Вот как туманно намекает он на это в своих мемуарах:
…Луи и Эльза меня спрашивали по-русски: «Что это значит — „космополиты“? Почему раскрывают псевдонимы?» Это были свои люди, я их знал четверть века, но ответить не мог…
В номере гостиницы я быстро разделся, лег, погасил свет — мечтал уснуть, но вскоре понял, что это не удастся. Я повертелся с боку на бок, зажег свет, почему-то оделся, сел в кресло и начал маниакально фантазировать — что придумать, чтобы меня завтра отослали назад в Москву?.. Так я просидел до утра. Передо мной вставал Перец Маркиш таким, каким я его видел в последний раз. Я вспоминал фразы газетных статей и тупо повторял: «Домой!..»
Я сказал, что в этой главе хотел рассказать о самом тяжелом для меня времени, вряд ли это удалось, да и не знаю, можно ли про такое рассказать, добавлю одно — самой страшной была первая ночь в Париже, в длинном узком номере, когда я понял, какой ценой расплачивается человек за то, что он «верен людям, веку, судьбе».
Верность он противопоставлял вере, как зрячесть — слепоте. Но если бы в этих своих рассуждениях он дошел до конца, до последнего предела, он вынужден был бы признать, что непременными атрибутами этой прославляемой им верности были те же «очки и шоры», которые отвратили его от слепой веры.
Да, представление о верности, как о едва ли не главном качестве, определяющем ценность человеческой личности, Ирина унаследовала от отца. Но в контексте приведенных мною ее ответов на ту немецкую анкету (да и всего ее человеческого облика) это слово несет в себе не совсем тот смысл, каким оно было наполнено у Ильи Григорьевича.
Он упирал на то, что был верен родине («плачу в темном доме и теплой, как беда, соломе»), веку, судьбе. Для нее верность — это верность памяти погибшего мужа, верность дружбе, верность данному слову.
Не так уж мало было у меня в жизни верных друзей, тесные отношения с которыми оставались прочными на протяжении десятилетий. Но я не встречал более верного, более надежного человека, чем Ирина.
Друзья, даже самые близкие, не всегда бывали на высоте. Да иначе ведь и не бывает: у каждого своя жизнь, свои заботы, и нет ничего удивительного, что порой, когда ты нуждаешься в них, надеешься на их если не помощь, то хотя бы сочувствие, теплый душевный отклик, им не до тебя.
На Ирину можно было положиться всегда и во всем.
Но ее верность никогда не бывала слепой. Даже верность памяти отца, которая наложила мощный отпечаток не только на ее сознание, но и подчинила себе весь бытовой уклад ее жизни.

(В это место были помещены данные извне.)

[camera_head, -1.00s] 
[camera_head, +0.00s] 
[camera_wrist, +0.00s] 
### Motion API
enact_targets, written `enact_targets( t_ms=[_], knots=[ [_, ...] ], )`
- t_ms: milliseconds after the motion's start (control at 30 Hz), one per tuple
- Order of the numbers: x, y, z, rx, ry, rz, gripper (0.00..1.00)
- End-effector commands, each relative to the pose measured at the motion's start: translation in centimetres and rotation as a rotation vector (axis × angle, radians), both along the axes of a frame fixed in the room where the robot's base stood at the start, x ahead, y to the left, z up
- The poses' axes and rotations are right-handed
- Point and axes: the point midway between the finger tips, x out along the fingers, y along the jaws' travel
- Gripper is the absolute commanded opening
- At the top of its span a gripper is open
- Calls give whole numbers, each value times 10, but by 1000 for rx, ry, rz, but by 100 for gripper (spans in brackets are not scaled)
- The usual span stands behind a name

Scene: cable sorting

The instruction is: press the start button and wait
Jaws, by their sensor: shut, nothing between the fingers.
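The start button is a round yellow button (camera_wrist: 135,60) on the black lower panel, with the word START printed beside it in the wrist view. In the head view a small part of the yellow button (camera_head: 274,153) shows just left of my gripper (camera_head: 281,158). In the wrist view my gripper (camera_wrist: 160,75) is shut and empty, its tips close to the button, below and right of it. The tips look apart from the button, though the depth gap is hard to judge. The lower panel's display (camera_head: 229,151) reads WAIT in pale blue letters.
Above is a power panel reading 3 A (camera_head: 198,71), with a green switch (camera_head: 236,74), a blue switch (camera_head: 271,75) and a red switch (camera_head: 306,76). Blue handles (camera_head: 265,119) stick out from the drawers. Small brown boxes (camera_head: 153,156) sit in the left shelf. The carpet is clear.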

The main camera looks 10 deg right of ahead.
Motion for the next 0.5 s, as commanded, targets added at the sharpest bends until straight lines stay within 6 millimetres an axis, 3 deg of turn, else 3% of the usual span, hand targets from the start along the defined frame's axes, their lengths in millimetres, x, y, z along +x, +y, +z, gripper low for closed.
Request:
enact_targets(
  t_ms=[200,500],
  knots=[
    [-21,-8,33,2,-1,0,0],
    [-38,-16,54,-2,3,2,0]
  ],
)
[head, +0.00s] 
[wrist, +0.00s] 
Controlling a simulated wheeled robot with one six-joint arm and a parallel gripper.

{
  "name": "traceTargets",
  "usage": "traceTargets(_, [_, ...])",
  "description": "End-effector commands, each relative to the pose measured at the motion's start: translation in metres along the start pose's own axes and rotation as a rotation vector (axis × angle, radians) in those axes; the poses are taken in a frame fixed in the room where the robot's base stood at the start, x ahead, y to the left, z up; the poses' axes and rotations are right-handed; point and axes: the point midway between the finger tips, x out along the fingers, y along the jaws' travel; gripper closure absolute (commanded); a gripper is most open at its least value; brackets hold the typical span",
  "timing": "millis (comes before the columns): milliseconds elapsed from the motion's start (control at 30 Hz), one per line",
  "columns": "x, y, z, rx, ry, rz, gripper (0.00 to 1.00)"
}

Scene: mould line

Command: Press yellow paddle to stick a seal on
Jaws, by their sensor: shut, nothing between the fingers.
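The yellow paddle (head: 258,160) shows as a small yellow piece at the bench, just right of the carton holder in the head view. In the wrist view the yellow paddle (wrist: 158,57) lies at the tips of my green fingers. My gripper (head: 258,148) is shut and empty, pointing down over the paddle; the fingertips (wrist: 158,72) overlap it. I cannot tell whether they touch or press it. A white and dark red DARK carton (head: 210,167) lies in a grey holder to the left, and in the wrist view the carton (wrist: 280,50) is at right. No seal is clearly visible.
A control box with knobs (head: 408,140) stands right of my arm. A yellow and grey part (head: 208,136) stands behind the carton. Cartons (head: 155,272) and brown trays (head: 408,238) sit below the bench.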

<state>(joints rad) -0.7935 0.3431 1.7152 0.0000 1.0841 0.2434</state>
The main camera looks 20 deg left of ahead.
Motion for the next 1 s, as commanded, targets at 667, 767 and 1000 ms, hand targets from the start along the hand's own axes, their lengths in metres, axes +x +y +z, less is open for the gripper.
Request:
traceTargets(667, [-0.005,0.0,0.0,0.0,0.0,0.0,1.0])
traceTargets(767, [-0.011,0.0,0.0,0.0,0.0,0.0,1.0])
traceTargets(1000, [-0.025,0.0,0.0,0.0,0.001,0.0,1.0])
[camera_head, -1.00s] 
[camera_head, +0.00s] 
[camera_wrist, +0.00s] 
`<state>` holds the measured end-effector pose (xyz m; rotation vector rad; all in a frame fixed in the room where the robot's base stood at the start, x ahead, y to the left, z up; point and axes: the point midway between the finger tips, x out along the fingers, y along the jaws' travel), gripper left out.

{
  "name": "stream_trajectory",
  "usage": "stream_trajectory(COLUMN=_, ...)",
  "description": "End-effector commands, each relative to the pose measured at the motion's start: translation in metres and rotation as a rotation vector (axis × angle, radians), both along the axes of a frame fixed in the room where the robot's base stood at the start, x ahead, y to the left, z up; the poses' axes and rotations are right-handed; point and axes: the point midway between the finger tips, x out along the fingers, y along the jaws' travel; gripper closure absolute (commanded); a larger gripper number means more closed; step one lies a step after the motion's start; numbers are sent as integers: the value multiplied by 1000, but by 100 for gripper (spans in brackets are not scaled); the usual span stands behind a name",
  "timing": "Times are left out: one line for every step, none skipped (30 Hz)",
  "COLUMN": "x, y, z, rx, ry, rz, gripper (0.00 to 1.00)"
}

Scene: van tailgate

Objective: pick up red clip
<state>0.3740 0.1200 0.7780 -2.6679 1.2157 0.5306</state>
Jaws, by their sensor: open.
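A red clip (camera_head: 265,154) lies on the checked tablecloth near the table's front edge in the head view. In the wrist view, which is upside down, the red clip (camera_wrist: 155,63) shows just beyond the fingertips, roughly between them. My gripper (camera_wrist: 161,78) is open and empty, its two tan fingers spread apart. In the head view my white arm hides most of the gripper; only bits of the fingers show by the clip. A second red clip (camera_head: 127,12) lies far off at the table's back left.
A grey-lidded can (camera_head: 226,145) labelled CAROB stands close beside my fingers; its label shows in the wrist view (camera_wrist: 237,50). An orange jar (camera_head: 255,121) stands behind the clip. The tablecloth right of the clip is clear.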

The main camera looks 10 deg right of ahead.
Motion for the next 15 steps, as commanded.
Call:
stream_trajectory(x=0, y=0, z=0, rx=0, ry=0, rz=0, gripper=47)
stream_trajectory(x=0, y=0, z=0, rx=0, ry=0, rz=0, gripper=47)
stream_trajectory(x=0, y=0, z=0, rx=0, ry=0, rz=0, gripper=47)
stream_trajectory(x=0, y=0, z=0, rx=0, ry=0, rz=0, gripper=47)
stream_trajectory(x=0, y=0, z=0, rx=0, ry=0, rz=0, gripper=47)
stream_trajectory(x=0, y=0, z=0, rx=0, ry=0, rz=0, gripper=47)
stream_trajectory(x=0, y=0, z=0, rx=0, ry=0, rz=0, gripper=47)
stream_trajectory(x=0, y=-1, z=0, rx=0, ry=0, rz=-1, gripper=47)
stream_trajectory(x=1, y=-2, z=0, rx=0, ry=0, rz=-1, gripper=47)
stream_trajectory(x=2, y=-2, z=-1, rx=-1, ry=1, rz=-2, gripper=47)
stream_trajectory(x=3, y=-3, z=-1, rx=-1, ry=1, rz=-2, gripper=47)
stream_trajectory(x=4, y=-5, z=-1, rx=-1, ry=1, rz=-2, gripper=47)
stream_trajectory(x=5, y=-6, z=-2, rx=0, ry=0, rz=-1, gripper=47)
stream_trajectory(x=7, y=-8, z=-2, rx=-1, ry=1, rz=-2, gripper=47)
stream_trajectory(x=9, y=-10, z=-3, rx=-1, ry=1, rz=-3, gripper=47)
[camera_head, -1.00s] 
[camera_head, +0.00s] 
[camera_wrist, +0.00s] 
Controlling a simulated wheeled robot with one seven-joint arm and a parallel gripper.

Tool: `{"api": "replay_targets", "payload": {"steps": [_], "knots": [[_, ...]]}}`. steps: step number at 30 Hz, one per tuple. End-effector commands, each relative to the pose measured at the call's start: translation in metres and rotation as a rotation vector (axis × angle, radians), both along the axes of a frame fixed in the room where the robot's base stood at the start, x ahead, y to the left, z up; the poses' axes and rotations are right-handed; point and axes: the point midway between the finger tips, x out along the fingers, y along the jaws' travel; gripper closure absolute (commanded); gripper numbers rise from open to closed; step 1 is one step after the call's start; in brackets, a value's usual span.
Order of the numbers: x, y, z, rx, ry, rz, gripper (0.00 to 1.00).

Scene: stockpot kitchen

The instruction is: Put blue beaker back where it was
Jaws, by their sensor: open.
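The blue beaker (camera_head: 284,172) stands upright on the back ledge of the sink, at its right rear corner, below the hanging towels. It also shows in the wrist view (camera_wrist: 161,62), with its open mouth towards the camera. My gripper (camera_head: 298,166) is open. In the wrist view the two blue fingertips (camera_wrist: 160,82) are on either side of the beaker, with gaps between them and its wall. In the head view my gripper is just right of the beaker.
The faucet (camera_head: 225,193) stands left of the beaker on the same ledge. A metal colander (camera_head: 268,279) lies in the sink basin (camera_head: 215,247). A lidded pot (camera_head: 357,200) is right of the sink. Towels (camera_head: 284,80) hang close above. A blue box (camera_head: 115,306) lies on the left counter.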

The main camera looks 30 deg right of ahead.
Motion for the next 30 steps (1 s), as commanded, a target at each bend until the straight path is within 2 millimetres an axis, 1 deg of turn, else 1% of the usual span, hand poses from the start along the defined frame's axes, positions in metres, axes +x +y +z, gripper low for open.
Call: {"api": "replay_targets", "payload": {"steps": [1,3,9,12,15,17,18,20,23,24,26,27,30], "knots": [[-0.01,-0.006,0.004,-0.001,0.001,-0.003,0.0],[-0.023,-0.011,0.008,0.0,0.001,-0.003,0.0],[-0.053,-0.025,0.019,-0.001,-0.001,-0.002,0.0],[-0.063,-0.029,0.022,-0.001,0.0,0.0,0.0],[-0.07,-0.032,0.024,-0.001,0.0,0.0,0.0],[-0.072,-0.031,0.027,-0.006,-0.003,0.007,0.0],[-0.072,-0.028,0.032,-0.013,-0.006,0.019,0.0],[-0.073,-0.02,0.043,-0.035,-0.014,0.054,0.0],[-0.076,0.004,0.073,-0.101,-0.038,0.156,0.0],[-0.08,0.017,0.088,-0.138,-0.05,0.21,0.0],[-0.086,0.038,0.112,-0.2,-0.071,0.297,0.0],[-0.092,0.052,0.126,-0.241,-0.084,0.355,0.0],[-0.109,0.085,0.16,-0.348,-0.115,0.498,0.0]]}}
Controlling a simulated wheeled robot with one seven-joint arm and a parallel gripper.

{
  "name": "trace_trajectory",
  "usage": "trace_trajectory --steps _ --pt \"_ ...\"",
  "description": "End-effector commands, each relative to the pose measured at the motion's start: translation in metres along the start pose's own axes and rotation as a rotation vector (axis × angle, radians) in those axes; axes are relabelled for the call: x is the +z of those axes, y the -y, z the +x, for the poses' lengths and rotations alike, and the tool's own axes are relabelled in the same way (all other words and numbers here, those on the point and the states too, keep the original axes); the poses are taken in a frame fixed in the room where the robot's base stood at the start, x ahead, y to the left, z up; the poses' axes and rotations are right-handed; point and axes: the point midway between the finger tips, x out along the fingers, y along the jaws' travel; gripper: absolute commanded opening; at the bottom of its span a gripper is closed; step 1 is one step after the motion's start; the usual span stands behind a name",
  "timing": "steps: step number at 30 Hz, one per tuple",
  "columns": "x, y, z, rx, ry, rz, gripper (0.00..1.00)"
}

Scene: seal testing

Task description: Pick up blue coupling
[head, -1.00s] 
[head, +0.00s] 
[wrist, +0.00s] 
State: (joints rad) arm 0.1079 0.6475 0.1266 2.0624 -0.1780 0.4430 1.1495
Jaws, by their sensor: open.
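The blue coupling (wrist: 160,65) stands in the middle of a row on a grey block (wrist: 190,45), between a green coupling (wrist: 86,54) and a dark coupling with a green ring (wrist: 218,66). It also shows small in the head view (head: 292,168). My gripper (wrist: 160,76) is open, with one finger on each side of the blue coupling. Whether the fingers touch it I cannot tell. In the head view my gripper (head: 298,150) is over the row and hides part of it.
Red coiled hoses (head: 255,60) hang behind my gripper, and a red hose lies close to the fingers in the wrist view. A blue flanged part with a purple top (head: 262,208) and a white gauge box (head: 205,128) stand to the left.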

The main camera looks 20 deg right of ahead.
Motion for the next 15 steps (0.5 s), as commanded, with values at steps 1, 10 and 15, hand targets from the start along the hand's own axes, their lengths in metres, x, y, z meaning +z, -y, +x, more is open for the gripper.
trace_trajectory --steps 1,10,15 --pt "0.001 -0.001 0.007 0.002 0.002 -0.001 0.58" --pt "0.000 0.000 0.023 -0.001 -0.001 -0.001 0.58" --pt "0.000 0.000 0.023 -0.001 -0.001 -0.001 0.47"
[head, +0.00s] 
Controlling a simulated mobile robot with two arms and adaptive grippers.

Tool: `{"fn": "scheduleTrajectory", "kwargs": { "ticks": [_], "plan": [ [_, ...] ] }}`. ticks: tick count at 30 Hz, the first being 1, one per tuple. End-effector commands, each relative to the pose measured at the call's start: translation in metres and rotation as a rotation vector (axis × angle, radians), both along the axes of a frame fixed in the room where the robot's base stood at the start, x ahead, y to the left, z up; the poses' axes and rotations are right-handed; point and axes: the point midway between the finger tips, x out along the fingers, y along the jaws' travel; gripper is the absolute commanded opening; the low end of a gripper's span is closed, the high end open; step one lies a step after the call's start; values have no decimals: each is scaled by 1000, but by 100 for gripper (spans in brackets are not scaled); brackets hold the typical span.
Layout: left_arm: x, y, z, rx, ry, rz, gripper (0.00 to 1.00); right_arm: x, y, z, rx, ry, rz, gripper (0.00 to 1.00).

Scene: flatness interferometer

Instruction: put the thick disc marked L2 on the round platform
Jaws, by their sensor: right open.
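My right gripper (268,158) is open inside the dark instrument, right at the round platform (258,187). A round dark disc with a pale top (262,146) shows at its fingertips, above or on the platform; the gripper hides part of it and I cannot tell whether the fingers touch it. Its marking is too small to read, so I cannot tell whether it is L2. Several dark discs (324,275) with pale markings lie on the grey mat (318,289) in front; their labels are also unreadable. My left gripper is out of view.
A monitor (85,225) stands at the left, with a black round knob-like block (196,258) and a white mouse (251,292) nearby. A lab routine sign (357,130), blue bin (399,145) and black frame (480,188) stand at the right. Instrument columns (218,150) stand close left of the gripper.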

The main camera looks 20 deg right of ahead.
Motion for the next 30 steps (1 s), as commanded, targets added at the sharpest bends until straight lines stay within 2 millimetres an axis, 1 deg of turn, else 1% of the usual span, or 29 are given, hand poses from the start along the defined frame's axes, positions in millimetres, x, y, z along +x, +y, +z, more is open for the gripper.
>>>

Когда довольно скоро после смерти Ильи Григорьевича умерла его вдова Любовь Михайловна и стало ясно (это, впрочем, было ясно и раньше), что власти ни при какой погоде не захотят превратить эренбурговскую квартиру на Тверской (тогда еще улице Горького) в мемориальный музей, Ирина — я уже упоминал об этом — решила сохранить в нетронутом виде хотя бы кабинет отца. Она перевезла его в свою небольшую квартиру на Красноармейской улице, где жила вдвоем с внучкой — маленькой тогда Иришкой [3] .
3
Тут необходимо небольшое уточнение. Борис Фрезинский недавно напомнил мне, что на каком-то этапе высокое московское начальство готово было сохранить квартиру Эренбурга в качестве музея, но при условии, что туда переедет Ирина, сдав свою кооперативную квартиру на Красноармейской Моссовету. Когда Ирина от этого варианта отказалась, он (Борис) искренне огорчился, о чем тут же ей и сказал. Она ответила: «Но не могу же я жить на кладбище!»
Квартира была более чем скромная, в первом этаже. Наш друг — известный искусствовед Саша Каменский, побывав у Ирины впервые, возмущенно фыркнул:
— Дочь Эренбурга живет в дворницкой!
Это, конечно, была некоторая гипербола, но первый этаж влек за собой множество неудобств и даже неприятностей. Однажды окно Ирининой комнаты было разбито булыжником, брошенным с улицы, и пока мы все — друзья и соседи Ирины, — собравшись около этого разбитого окна, судили да рядили, какие действия надо немедленно предпринять (позвать милицию, написать заявление в правление кооператива), моя расторопная жена выскочила на улицу и быстро договорилась с работавшими рядом строителями, чтобы они — явочным порядком — замуровали это окно. При этом она, правда, сказала работягам, что «мы за ценой не постоим», за что Ирина слегка ее отругала. Как бы то ни было, окно было заложено кирпичами в тот же день, и порядок был восстановлен.